The Property
An architect's restoration, a hundred years on.
Set behind a low stucco wall and a row of old olives, the Wexford House is one of the original Reginald Johnson commissions in Madison Heights, completed in the spring of 1924 for a Pasadena attorney and his family. The bones, an arched arcade across the front, a single wing of bedrooms on the second floor, and a service kitchen opening onto a brick-paved courtyard, are all intact.
Between 2021 and 2023, the house was taken down to its plaster by Bo Lim Architects and rebuilt with quiet patience. The original cast-iron sash, the saltillo floors in the entry, and the hand-glazed Malibu tile around the living room fireplace were preserved. Everything behind the wall, the wiring, the plumbing, the seismic retrofit, the radiant heating in the bathrooms, is new.
“Restoration of this caliber is rarer than the architecture itself. The Wexford House is a benchmark for Madison Heights.”

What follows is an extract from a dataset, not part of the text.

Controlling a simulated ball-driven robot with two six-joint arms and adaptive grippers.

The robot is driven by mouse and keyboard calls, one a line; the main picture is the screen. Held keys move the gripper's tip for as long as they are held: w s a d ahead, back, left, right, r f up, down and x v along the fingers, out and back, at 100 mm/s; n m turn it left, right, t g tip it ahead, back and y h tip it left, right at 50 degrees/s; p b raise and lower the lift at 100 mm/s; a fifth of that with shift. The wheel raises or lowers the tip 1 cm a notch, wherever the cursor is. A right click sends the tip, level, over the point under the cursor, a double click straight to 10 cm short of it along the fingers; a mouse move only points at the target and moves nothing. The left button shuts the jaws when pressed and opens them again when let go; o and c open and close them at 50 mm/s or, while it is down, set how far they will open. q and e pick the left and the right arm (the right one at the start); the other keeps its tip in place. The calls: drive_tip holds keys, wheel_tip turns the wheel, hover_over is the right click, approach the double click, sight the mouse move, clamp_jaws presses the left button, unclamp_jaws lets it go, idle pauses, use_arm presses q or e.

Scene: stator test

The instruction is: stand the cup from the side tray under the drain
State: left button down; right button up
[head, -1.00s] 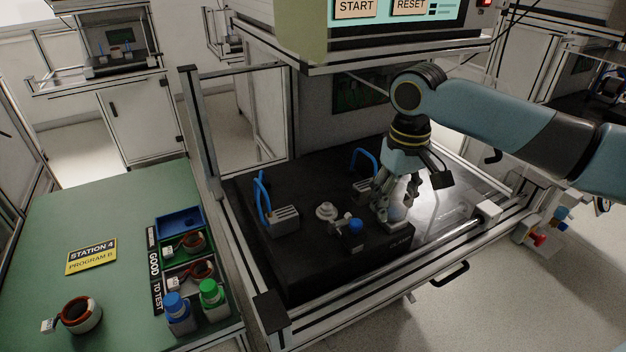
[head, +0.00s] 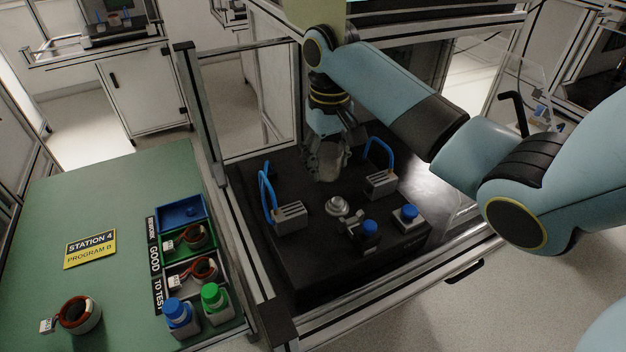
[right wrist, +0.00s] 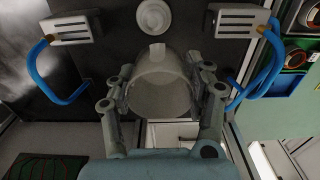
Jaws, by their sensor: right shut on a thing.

The result is a house that reads, on first walk-through, as if nothing had been touched. The light falls the way Johnson drew it to. The arcades open onto a deeper courtyard than you expect. The kitchen, by far the most contemporary room, is set back from the front rooms so that a guest crossing from the salon to the dining room never sees an appliance.
On the upper floor, the principal suite sits at the east end of the wing, with a small loggia overlooking the rear garden and the citrus trees beyond. Three further bedrooms share the wing; a fifth is set above the garage with its own stair, intended originally as staff quarters and used now as a study.